I'm not a marketing or sales guru, but I feel that GW left a LOT of potential money on the table by rushing through the campaign and then putting it aside so quickly. In fact this is a whole other sub-topic on the subject - limited print releases: What the HELL are you thinking???!

Who in their right mind says, "I only want to make $500,000 on this product." I guess it's a guaranteed profit if you plan sales that way, but can you imagine if Apple did that? Would they be the most profitable company in the world if they limited their iPhone to say, 10 million units? And their fanboys are way more ravenous than GWs, but they are smart enough to know that these most loyal customers aren't their entire market, so they don't shut out the other 100 million people who eventually bought an iPhone. Why? Because it's good business.

Anyway, this is getting a bit long-winded so I will wrap it up.

Bottom line: GW seems to be chasing the quick buck at the expense of consistent sales and growth. Maybe there is a reason for this, but I don't see it.

I think there are a lot of people in my shoes, who want to expand into other game systems but need to be reassured that they can do it at a reasonable pace without being made obsolete. Even with 40k, my MAIN system, I feel I am losing touch with all the changes and releases. How is this a good thing???


  1. thanks for taking the time to write this up and I agree with what you are saying especially as a fantasy player
    when nagash came out I was beyond exited we hardly even read the rules but were interested and talking about if any old faces appeared again (abborash came up a lot) then when glotkin came out we saw a problem it didn't reach as much as nagash partially due to the fact that it was a new character but also because the writing wasn't as good during nagash the battles could swing either way it was exiting although the title gave some clues :) whilst glotkin was chaos wins empire sucks nonstop.

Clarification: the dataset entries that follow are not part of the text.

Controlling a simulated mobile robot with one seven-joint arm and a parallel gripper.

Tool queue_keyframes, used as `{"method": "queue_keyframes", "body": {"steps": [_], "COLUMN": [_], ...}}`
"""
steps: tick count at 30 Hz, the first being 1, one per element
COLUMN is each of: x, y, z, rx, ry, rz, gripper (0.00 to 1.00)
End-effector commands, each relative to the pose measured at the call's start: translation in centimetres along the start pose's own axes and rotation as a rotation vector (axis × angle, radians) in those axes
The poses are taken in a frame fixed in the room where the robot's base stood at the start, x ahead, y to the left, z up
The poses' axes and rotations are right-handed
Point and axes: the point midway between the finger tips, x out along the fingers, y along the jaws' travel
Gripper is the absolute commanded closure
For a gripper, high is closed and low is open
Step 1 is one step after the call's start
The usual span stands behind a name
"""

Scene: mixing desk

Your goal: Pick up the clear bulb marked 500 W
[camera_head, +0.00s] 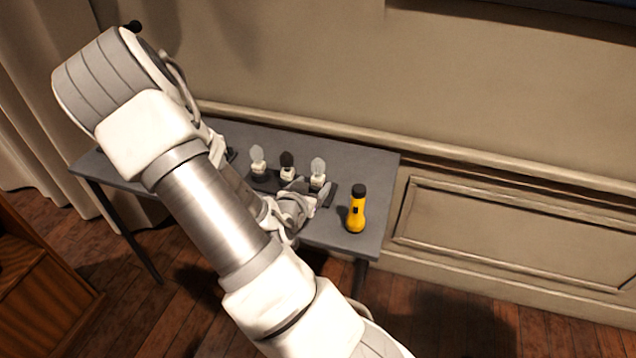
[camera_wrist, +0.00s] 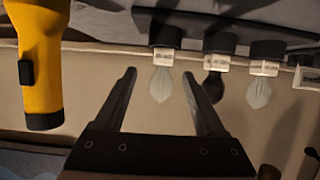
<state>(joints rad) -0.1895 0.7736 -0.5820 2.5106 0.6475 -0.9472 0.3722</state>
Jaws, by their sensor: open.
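Three bulbs stand in a row on the table in white labelled bases. In the head view there is a clear bulb on the left (camera_head: 257,154), a dark bulb in the middle (camera_head: 287,160) and a clear bulb on the right (camera_head: 318,167). The wrist view, upside down, shows the clear bulb (camera_wrist: 161,84) nearest the flashlight, the dark bulb (camera_wrist: 214,86) and the other clear bulb (camera_wrist: 259,92). The label print is too small to read. My gripper (camera_wrist: 158,74) is open and empty, its fingers appearing either side of the clear bulb nearest the flashlight; contact cannot be told.
A yellow flashlight (camera_head: 356,212) stands upright near the right end of the grey table (camera_head: 372,165); it also shows in the wrist view (camera_wrist: 40,65). A panelled wall (camera_head: 480,110) is behind the table. Another white label (camera_wrist: 306,77) shows at the wrist view's right edge.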

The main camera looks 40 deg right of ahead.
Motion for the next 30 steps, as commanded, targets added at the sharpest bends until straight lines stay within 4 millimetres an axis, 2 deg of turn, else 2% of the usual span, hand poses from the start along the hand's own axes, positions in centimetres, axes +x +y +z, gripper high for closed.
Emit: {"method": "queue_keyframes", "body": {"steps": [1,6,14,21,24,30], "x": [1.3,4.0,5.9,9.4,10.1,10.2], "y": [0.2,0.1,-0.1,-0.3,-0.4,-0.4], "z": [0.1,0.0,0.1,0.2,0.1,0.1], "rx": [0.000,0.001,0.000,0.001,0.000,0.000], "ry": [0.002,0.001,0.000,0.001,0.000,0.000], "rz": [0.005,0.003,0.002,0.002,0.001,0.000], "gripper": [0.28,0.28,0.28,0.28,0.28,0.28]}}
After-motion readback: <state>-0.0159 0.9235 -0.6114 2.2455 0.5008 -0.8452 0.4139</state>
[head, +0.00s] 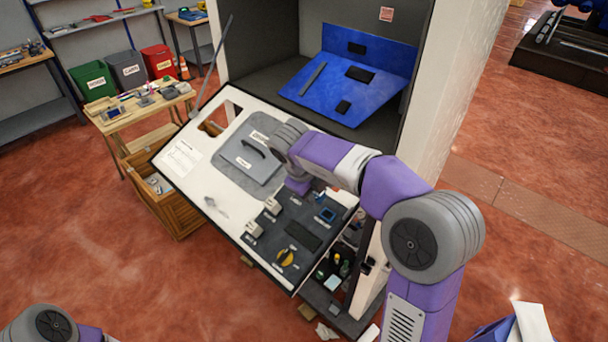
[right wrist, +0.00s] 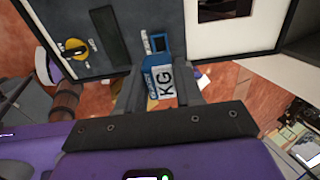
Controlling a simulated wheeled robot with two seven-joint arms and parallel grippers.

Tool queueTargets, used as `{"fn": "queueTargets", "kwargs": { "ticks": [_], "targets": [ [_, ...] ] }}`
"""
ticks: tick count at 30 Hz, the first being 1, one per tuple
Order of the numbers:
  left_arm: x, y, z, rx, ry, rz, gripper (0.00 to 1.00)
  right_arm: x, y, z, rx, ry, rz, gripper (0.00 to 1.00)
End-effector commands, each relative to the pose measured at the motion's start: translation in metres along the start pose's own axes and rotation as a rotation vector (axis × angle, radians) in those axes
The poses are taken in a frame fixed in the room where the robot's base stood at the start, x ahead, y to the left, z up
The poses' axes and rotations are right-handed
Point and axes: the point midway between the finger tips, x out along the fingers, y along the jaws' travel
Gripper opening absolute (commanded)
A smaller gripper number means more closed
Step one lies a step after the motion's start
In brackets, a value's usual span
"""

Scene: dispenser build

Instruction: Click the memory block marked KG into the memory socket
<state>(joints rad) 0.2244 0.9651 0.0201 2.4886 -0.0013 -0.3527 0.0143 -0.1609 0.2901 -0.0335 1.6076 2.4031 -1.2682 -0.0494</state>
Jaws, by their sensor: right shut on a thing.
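The memory block (right wrist: 161,82), blue with a white label reading KG, is between the fingers of my right gripper (right wrist: 158,92) in the right wrist view. My right gripper is shut on it. Just beyond the block's far end is a blue-framed square with a dark middle (right wrist: 157,42), likely the memory socket. It also shows on the dark panel in the head view (head: 327,214). I cannot tell whether block and socket touch. In the head view my right gripper (head: 304,188) is over the panel, partly hidden by my arm. My left gripper is out of view.
A blue board (head: 350,75) stands behind.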

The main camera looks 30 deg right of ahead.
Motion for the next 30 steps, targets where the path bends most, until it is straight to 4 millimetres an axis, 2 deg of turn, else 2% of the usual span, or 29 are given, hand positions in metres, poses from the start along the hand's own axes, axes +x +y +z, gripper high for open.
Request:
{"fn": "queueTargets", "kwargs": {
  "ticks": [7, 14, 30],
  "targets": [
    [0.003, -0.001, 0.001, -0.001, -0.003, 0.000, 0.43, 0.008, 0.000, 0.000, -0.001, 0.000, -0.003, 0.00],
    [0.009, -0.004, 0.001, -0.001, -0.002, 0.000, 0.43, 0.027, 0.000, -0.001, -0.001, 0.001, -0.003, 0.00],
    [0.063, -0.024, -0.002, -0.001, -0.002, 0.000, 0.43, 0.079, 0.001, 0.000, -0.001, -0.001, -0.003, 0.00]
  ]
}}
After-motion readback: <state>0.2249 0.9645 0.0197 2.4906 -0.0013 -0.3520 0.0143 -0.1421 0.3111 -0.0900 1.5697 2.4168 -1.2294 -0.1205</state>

    this continues for the rest of the books where it was fairly predictably and boring in a way and certain races got shafted (lizards beasts and Bretons) in a way that wasn't even fitting bretonians were exiting in nagash we thought we would get rules for giles le Breton nope not even mentioned for the rest of the series beastmen just died non stop whenever important people walked and morghur chaos's anti elf character who wishes to destroy the oak of ages wasn't even present for the battle and the lack of graktar during kazarak one eyes end didn't do it justice and all in all after nagash the rest of the books felt rushed

    sorry for the long post haven't had my coffee yet and felt like a rant just explaining what I think is a great problem with the speedy release's and sorry bout any spelling mistakes with character names :)

    1. Thanks for your post! It's nice to hear the perspective of a Fantasy player, since I have no first-hand experience with the system.

      It sounds unfortunate that GW seemingly dropped the ball on a massive opportunity. I remember the hype and excitement when End Times: Nagash came out, especially those amazing models. I think with a little more foresight they could have capitalized way more on this excitement.

      In fact, I feel that a Canpaign-like system would work way better than the current "Edition" system. If they released an End Times-like book every 6-8 months, with the story being moved forward with each step, they could really make it exciting for players. Each faction would still get Codexes, but the Campaign would introduce new units, campaigns, missions etc. and focus on 2 or 3 factions, who would get the bulk of the new kits released. However, minor splash releases could also be included for secondary factions to keep everyone happy. Then, when the new part of the campaign rolls out, the focus shifts to a 2-3 other factions.

      I don't know about everyone else, but this idea resonates really well with me.... And GW could milk sales of each book over a longer period... Kind of a win-win. But what do I know....

  2. I think part of the issue when talking about GW, is that we tend to forget everything they do is highly delayed. They didn't "just" start ramping up the codex releases. They started this process quite awhile ago (sometimes years ago), and it's just now hitting the market.

    Kinda of like trying to move an aircraft carrier out of dock. It's a huge complicated process with lots of moving parts.

    By the time they hear the community yelling "STAPH!!! TOO FAST!!!" it'll be almost another year before they can make adjustments to their timeline.

    I honestly wouldn't be surprised at all if 8th edition comes out for 40k this year. The next year we see a "warhammer" rulebook, combining rules for both fantasy and 40k like warmahordes.

    One of the nice things about all of this...if you aren't attending tournaments, (and even if you are), you don't have to jump on the latest band wagon if you don't want to. There are plenty of classic, friendly, highlander type events that enable the same type of play you've always enjoyed.

    1. Yeah, you are right on many accounts. I just find it interesting that they would go from one extreme to another.

      I am not a tourney player, so it doesn't really affect me from a gameplay perspective. I just feel I am missing out on a lot lately. Before I have a chance to read about one codex, 3 more have been released.

      I guess it's a first world problem, "omg! Too much choice!" But the stolid old communist in me wishes for a slower release calendar.

      And using the End Times as an example again, that was a potentially HUGE event, which I feel GW did not capitalize on thoroughly.

      My wallet is thanking me for it, but I have been looking for an excuse to jump on some Lizardmen action, and now I am holding off, possibly forever if some of the doom and gloom rumours are true.

    2. I hear you on the endtimes event. They really could have done more, and extended it further. Wait till they release an ork evil sunz supplement...with a plastic buggy kit...totally missed the mad max window on that one! (I'm guessing here, but was rumored in the past)

    3. SO much more. I never gave a damn about Fantasy until End Times... And now it's been replaced with an unknown quantity. Who knows, maybe it will also be a great product, but I am disappointed that I couldn't jump in on what had the potential to be an awesome multi-year campaign.

      Ahh well.

    4. I'm still giving them the benefit of the doubt. If you look at them in a negative light, everything they do is awful. I try to give them a bit of a shine now and then.